After making a surprise request late Tuesday to have Florida Power & Light CEO Armando Oliveraappear before the PSC to answer why the company supplied inaccurate and out-dated information to the commission on its nuclear projects last year, Commissioner Nathan Skop was expecting an answer Wednesday.
Instead, he got a lecture. FPL managing attorney Bryan S. Anderson called it a "highly irregular request. It has no legal basis and would provide a very poor precedent with the commission.'' He said that the commission had access to the report two months ago and Skop never raised the issue before.
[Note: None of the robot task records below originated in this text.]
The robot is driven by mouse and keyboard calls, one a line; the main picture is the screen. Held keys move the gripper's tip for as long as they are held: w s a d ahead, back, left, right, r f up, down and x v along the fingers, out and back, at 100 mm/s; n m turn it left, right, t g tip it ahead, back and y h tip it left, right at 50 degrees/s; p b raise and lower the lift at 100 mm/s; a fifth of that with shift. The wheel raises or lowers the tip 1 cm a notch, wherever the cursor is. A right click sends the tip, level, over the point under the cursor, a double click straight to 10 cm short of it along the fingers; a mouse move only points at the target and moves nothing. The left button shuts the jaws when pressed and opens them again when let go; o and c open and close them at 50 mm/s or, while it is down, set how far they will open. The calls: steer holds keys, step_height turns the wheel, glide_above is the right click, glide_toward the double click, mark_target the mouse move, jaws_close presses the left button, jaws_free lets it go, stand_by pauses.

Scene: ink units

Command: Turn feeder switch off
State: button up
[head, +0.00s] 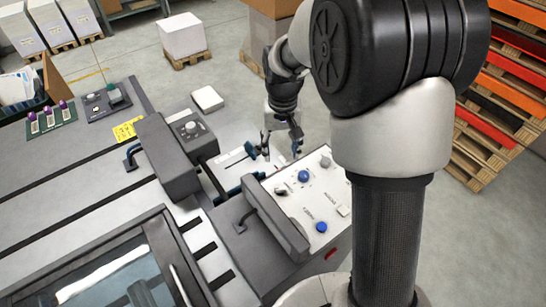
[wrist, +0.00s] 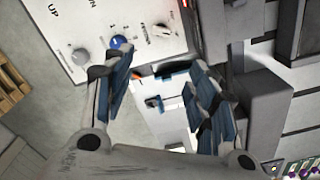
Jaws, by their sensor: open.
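The light control panel (head: 318,192) has a blue knob (head: 303,176), a grey knob (head: 325,162), a dark knob (head: 281,191) and a second blue knob (head: 321,227). Their labels are too small for me to tell which is the feeder switch. In the wrist view, a blue knob (wrist: 121,42), a grey knob (wrist: 81,57) and a third knob (wrist: 162,31) show at the top. My gripper (head: 281,146) is open and empty at the panel's far left side. In the wrist view my gripper (wrist: 157,76) has its blue-padded fingers apart, with no knob between them.
A dark handle bar (head: 274,222) runs along the panel's left side. A grey block with a dial (head: 188,130) stands left of my gripper. A yellow note (head: 127,129) lies on the machine top. Pallets (head: 508,90) stand at the right; open floor lies behind.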

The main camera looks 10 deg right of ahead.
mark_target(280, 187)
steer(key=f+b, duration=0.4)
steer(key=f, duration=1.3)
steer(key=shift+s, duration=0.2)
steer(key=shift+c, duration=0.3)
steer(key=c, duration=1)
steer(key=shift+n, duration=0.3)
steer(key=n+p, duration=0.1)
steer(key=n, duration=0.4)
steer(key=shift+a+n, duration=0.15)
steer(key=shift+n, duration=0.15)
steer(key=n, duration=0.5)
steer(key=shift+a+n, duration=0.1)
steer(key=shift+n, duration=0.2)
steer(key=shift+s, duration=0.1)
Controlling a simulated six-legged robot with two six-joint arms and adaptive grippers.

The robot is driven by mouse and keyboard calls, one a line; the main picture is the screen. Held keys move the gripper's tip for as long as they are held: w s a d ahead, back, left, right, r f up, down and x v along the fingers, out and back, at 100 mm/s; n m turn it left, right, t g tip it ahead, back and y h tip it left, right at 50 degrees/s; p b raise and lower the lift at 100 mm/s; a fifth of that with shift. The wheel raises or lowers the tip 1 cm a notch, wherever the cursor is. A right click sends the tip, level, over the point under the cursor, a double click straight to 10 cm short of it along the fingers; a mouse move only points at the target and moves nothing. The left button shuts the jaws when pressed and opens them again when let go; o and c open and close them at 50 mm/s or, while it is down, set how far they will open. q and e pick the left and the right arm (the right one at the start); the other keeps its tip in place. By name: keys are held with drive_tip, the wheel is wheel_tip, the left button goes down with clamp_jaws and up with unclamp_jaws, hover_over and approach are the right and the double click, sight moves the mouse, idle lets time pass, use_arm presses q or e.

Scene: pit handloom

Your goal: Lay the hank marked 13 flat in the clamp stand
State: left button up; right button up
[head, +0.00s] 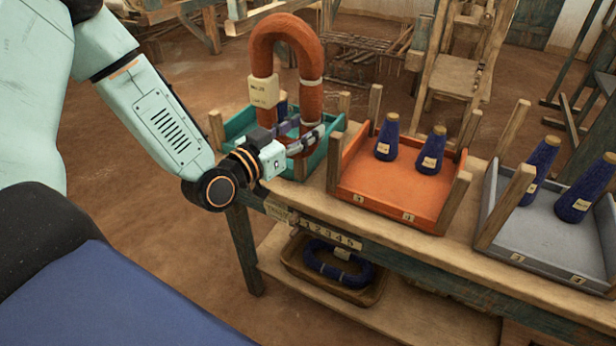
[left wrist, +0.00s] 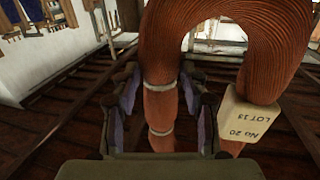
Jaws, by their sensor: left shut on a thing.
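A rust-orange hank (head: 285,42) stands upright as a tall arch above the teal tray (head: 331,143) at the left end of the bench. Its pale tag (head: 264,91) is too small to read in the head view. In the left wrist view the tag (left wrist: 246,118) shows upside down, seemingly No 20, LOT 13. My left gripper (head: 302,137) is shut on one leg of the hank, with its fingers on both sides of that leg in the left wrist view (left wrist: 160,112). The hank's lower end is partly hidden. I cannot make out a clamp stand. My right gripper is not in view.
An orange tray (head: 385,202) and a grey tray (head: 540,258) hold dark blue cones and have wooden posts at their corners. A dark blue hank (head: 335,270) lies in a basket on the lower shelf. Loom frames stand behind; open floor lies between.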

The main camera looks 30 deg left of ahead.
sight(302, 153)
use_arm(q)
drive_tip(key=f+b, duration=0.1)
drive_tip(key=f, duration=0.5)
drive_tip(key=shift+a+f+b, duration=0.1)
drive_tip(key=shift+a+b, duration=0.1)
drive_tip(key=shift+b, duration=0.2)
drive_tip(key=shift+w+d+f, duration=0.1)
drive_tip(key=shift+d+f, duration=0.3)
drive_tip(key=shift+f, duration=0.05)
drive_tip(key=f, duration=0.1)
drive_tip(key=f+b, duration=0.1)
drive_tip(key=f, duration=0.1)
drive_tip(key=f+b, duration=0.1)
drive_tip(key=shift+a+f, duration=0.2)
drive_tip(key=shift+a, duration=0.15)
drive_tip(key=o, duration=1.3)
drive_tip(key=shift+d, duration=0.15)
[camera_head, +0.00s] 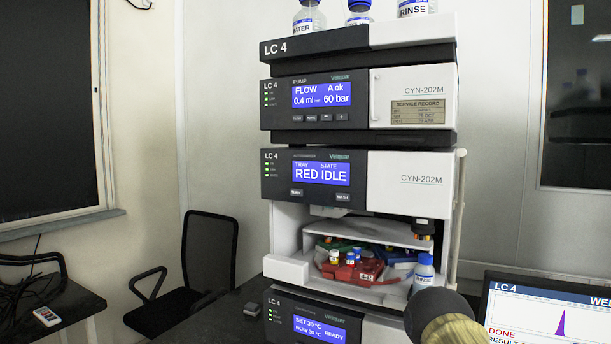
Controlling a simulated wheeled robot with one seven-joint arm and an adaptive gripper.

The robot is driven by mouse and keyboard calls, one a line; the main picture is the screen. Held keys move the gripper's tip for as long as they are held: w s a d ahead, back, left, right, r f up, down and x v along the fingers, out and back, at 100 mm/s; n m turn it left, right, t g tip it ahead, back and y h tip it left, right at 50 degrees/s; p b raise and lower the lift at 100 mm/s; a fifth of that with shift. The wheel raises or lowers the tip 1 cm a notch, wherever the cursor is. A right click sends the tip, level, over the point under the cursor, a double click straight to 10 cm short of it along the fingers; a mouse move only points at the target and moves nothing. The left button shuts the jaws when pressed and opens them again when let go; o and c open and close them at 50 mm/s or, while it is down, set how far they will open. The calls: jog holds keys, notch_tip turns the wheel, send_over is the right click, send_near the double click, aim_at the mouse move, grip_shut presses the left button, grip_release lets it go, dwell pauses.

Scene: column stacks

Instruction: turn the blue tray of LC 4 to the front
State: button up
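The LC 4 stack (315,42) stands in the middle. A little green shows at the back left. Two small buttons (342,197) sit below the display; their labels are too small to read surely. No gripper fingers are visible.
A bottle with a blue cap (424,271) stands at the compartment's right front. Bottles (309,17) stand on top of the stack. A monitor (540,312) is at lower right. A black chair (208,255) stands at left. A dark and tan rounded shape is at bottom right.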

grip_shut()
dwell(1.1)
Then, in what could have become a show of FPL's force over Skop, he said that the company would take the advice of the full panel and consider whether to bring Olivera before the commission or not.
Anderson said that the request was unfair to FPL, didn't give them fair warning and the questions would be irrelevant if the PSC approves FPL's request to delay a hearing on the reasonableness of their request for $31 million increase in customer rates until next year -- when Skop and PSC Chairwoman Nancy Argenziano are off the panel. FPL wants the PSC to approve the request and debate its merits later.
What Anderson didn't say is this: the newly appointed commissioners Ron Brise and Art Graham are in a bind. They know that the governor's two previous appointees were rejected by the Senate and opposed by FPL after rejecting the company's rate increase request. Do they risk countering FPL on a vote over whether to demand the company's CEO testify? Between now and and the legislative session next spring, overshadowing everything they do is the question of whether they risk the same fate as their predecessors David Klement and Benjamin "Steve" Stevens if they don't go along.
Argenziano asked Skop if the wanted to pursue a vote of the full commission. He deferred to her and she said she wanted to move on. The hearing on Progress Energy resumed.
An hour later, Skop called on PSC audit staff to check Anderson's fact. They confirmed that neither Skop, nor any of the commissioners, were allowed access to the confidential investigation that showed FPL has supplied the PSC with inaccurate information until late last week. Argenziano said that if Anderson knew this and failed to tell the truth, "it sends a very, very loud message to me and may answer a lot of things I've seen here."
Anderson was not under oath but, Argenziano conceded, maybe he didn't know the audit process, she said.